COLCHESTER United are not playing like a side who are marooned at the foot of the table. They might be propping up the Championship, but survival is within their capabilities.

Carl Marston

COLCHESTER United are not playing like a side who are marooned at the foot of the table. They might be propping up the Championship, but survival is within their capabilities.

The statistics are not very encouraging, not least the mere one clean-sheet in 32 games this season, and a current run of just two wins in 20.

But these awful figures should not be taken at just face value. There is an inner belief that the U's, against the odds, can escape the clutches of relegation. They have 16 games left in which to save themselves, nine at home and seven on the road.

The away form is heartening, as confirmed by Saturday's performance at play-off chasing Burnley. Unlike last season, when the U's engineered a smash-and-grab victory at Turf Moor, prompting former manager Steve Cotterill to advise the visitors to leave “wearing sombreros,” the U's were good value for their point this time around.

Current Clarets Owen Coyle said as much in the post-match press conference, while his opposite number Geraint Williams felt that United could have taken all three points on the back of a good first-half display.

Many teams, stuck in the relegation mire, would have waved the white flag after first hitting the post, and then conceding a goal via an unlucky ricochet off one of their own players. But not this Colchester team.

Relegated clubs often point to a series of hard luck stories to explain their fate, and the U's could have been forgiven for feeling sorry for themselves when Clive Platt's volley, from Kevin McLeod's cross, cannoned back off the far post in the 20th minute.

As if to rub salt into the wounds, Burnley went straight down the other end to break the deadlock with a typical poacher's strike from Andy Cole, the ex-England and Manchester United striker who has made a career out of feeding off defensive lapses.

When Wade Elliott's hopeful cross rebounded off defender Chris Coyne and trickled into his path, Cole's eyes instantly lit up as he gleefully slid home the rebound from eight yards out.

It was the 36-year-old's first goal for his new club, following his loan move from Sunderland. It was also the perfect way for him to mark his Clarets home debut.

Cole was a livewire all afternoon. He has now bagged 224 league goals during a distinguished career, but to Colchester's credit, he never had a clear sight of goal again.

They say that bad luck comes in threes. True to form, following Platt's woodwork woe and Coyne's defensive lapse, the U's then suffered an injury blow. Leading marksman Kevin Lisbie turned his ankle and limped off - all three body blows had been condensed into a six-minute spell.

But the U's heads did not go down, and they were deservedly level via a deserved slice of good fortune in the 38th minute. Substitute Scott Vernon, an early replacement for Lisbie, earned a free-kick when he was fouled by David Unsworth.

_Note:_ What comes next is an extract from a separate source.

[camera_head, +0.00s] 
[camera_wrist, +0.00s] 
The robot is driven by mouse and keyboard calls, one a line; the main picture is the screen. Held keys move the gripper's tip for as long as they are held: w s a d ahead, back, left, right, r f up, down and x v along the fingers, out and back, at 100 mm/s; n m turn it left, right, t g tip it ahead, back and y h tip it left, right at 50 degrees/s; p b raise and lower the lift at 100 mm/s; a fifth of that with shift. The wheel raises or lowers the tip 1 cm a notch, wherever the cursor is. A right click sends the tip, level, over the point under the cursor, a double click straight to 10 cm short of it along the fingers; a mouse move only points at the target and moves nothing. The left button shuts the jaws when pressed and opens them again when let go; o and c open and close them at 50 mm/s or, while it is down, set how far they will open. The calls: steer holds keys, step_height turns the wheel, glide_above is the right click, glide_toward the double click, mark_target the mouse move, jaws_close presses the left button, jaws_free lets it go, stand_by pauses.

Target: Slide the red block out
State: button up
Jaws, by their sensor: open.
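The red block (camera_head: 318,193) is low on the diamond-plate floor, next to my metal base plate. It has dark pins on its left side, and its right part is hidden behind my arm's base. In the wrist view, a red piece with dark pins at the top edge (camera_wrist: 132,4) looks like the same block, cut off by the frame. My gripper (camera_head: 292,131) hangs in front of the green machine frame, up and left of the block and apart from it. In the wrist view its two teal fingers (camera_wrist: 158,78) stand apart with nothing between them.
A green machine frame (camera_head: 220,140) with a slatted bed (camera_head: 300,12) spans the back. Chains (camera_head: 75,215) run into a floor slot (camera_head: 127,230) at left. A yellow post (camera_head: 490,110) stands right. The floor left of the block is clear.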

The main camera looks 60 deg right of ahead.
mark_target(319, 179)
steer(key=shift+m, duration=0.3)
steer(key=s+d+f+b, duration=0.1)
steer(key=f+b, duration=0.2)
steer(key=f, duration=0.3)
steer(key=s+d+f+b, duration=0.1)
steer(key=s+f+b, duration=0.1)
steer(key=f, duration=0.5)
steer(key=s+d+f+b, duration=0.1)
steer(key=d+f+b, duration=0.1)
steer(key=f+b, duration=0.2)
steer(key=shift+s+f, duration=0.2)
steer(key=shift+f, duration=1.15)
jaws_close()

It was certainly not the way that Unsworth wanted to mark his 500th career game, because Johnnie Jackson's hopeful 25-yarder from the ensuing free-kick took a wicked deflection off the defensive wall and squirmed into the net, beyond the despairing dive of keeper Brian Jensen.

Jackson is becoming a specialist of scoring goals by wrong-footing opposing keepers with deflected free-kicks. Saturday's effort was an almost exact replica of his previous weekend's free-kick against Sheffield United, which was eventually credited as a Jon Stead own goal.

The first-half went full circle when Burnley then rattled the woodwork, just a minute after Jackson's equaliser. Robbie Blake's curling free-kick clipped the far post and rolled to safety.

Both sides had therefore hit the post as well as scoring a goal apiece in the first period. And that was really the story of the whole game, because the second-half was devoid of serious goal-mouth action.

The Clarets shaded the possession, but they rarely looked like breaking down a stubborn Colchester defence. John White produced an outstanding display at left-back, keeping tricky winger Wade Elliott in his pocket, and likewise Tottenham loanee Phil Ifil won the battle against Northern Ireland international Kyle Lafferty.

Kevin McLeod also caught the eye, on his first start for a month. The ex-Everton winger filled the void left by Mark Yeates, who is currently nursing a dislocated shoulder.

But now the U's have to start winning at home. A battling point in the Pennines will count for nothing if they don't beat visiting Preston tomorrow evening.